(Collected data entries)
________

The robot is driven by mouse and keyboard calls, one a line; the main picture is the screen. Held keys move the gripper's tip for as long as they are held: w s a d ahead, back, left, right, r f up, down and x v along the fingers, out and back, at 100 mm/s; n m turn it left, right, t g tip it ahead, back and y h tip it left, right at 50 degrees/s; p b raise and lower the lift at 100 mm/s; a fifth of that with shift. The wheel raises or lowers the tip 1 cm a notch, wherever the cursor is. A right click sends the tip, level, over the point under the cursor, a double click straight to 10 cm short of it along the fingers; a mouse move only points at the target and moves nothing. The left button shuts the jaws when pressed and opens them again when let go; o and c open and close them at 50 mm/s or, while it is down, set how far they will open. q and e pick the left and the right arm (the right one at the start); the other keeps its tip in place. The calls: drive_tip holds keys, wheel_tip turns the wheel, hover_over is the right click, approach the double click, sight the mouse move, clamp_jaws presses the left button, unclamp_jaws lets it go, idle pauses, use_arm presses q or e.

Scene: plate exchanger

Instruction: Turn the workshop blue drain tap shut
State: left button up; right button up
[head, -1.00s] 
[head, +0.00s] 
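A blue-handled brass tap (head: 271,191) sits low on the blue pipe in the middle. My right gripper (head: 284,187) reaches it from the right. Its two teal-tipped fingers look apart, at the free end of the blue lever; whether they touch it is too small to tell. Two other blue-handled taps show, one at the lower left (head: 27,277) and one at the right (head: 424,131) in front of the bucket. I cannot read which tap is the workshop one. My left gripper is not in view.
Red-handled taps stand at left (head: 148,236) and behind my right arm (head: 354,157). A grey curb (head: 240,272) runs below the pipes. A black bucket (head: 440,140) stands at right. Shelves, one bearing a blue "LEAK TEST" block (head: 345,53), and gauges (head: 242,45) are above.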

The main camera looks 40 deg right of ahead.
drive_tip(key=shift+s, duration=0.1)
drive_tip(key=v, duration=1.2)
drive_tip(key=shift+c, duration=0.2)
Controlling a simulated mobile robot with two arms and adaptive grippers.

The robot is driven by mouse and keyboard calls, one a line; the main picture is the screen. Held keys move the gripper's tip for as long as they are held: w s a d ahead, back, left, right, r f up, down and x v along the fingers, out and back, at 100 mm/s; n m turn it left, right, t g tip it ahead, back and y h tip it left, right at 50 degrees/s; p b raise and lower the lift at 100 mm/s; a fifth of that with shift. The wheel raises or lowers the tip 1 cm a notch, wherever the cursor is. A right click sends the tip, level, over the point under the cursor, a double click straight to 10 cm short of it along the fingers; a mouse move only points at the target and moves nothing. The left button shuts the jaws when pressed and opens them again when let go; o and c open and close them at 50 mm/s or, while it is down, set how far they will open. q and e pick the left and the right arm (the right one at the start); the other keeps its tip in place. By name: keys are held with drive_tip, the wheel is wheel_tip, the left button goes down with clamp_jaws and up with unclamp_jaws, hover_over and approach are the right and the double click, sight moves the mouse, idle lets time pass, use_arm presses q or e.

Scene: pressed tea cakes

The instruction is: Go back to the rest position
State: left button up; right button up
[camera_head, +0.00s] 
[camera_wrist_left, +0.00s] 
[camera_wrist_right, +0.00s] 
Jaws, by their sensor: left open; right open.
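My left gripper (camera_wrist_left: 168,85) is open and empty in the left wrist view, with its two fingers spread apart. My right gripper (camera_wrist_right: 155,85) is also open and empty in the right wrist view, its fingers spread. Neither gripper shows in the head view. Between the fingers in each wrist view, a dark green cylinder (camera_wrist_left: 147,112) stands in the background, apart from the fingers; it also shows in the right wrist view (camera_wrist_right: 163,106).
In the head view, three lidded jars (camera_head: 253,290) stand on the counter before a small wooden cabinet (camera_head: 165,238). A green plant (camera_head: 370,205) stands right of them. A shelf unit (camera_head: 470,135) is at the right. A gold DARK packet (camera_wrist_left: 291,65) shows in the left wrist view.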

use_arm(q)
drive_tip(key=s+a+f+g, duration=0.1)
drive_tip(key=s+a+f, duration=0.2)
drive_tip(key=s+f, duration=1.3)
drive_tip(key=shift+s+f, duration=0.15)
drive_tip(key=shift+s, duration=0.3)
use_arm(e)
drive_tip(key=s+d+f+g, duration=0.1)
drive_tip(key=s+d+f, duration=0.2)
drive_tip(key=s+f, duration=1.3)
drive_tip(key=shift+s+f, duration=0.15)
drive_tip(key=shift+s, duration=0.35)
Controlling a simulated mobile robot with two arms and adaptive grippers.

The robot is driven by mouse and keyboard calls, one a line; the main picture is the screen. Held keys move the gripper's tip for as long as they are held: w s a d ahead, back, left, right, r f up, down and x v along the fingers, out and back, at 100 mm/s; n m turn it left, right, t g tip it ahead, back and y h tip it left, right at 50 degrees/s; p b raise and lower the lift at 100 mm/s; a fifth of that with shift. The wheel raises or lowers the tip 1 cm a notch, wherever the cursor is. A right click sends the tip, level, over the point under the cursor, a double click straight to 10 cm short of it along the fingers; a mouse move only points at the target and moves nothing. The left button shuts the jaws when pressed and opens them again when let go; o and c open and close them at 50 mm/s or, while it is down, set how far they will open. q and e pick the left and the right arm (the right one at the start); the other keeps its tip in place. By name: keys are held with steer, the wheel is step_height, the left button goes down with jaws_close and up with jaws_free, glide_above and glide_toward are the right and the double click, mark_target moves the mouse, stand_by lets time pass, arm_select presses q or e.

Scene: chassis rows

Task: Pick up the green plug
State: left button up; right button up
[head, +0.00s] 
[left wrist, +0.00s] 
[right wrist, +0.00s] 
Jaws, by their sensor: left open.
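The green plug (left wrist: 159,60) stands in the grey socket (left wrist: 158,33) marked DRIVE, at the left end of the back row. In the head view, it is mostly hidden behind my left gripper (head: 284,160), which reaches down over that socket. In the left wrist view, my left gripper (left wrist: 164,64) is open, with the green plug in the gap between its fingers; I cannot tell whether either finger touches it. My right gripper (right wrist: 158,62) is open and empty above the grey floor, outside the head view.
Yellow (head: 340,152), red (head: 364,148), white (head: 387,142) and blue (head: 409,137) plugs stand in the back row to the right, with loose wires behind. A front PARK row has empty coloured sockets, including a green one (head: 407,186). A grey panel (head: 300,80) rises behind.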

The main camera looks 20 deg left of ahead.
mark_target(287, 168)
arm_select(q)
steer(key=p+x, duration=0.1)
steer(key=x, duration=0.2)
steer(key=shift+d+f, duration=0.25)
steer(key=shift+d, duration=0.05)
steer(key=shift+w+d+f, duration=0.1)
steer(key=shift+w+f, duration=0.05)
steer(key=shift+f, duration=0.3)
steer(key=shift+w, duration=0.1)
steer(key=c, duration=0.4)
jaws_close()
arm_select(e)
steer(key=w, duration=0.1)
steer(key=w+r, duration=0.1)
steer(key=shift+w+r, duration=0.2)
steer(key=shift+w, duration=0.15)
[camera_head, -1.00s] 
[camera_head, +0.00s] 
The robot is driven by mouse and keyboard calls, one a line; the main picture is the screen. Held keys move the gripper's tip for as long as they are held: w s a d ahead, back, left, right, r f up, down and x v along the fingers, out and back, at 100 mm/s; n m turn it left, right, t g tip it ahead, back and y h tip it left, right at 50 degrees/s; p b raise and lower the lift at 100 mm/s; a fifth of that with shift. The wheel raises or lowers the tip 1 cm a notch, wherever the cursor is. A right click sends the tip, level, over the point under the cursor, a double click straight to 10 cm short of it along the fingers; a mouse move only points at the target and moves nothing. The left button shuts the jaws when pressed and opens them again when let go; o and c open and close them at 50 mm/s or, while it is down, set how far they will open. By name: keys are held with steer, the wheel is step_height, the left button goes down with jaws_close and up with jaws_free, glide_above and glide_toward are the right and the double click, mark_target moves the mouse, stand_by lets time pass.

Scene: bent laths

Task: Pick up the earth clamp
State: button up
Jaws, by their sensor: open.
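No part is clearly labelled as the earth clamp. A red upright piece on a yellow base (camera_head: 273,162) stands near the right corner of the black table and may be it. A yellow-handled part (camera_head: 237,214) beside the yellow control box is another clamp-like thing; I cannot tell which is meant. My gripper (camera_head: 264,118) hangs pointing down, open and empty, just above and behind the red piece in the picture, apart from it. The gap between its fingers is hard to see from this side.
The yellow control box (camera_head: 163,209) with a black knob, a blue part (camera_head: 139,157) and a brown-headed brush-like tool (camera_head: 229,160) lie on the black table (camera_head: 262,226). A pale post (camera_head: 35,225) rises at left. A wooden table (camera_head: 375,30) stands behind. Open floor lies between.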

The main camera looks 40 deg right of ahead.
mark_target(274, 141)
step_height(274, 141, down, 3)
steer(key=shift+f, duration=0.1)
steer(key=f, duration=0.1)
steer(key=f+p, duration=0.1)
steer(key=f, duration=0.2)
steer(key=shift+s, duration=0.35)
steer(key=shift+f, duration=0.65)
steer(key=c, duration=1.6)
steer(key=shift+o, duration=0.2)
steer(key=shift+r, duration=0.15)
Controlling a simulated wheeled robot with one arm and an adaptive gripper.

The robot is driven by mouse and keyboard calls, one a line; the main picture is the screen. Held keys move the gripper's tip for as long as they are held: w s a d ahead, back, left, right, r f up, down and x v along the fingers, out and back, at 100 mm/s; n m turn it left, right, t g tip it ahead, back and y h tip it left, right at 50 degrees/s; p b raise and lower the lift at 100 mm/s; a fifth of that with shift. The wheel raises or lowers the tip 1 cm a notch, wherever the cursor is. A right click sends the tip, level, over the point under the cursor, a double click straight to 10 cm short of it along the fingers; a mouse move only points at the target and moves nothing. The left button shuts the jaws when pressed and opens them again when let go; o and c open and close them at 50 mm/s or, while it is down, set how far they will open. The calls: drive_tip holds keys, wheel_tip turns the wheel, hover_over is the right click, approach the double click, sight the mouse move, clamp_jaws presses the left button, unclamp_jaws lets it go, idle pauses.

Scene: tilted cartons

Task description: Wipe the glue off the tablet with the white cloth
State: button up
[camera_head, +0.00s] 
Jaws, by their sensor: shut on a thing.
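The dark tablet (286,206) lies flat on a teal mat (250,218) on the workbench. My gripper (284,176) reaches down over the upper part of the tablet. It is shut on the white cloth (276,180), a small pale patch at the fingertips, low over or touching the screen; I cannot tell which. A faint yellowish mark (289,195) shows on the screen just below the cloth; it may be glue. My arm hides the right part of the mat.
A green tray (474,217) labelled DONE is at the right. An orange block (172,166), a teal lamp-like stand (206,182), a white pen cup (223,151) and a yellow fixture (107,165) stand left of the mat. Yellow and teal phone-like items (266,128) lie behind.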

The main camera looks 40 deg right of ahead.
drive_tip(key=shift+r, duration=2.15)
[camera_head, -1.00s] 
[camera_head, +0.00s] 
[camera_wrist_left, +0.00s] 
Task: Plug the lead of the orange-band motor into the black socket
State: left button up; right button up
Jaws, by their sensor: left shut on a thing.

________

* [Exercise description] Extract all lines of the records above that include "Scene".

* [Written response]
Scene: plate exchanger
Scene: pressed tea cakes
Scene: chassis rows
Scene: bent laths
Scene: tilted cartons

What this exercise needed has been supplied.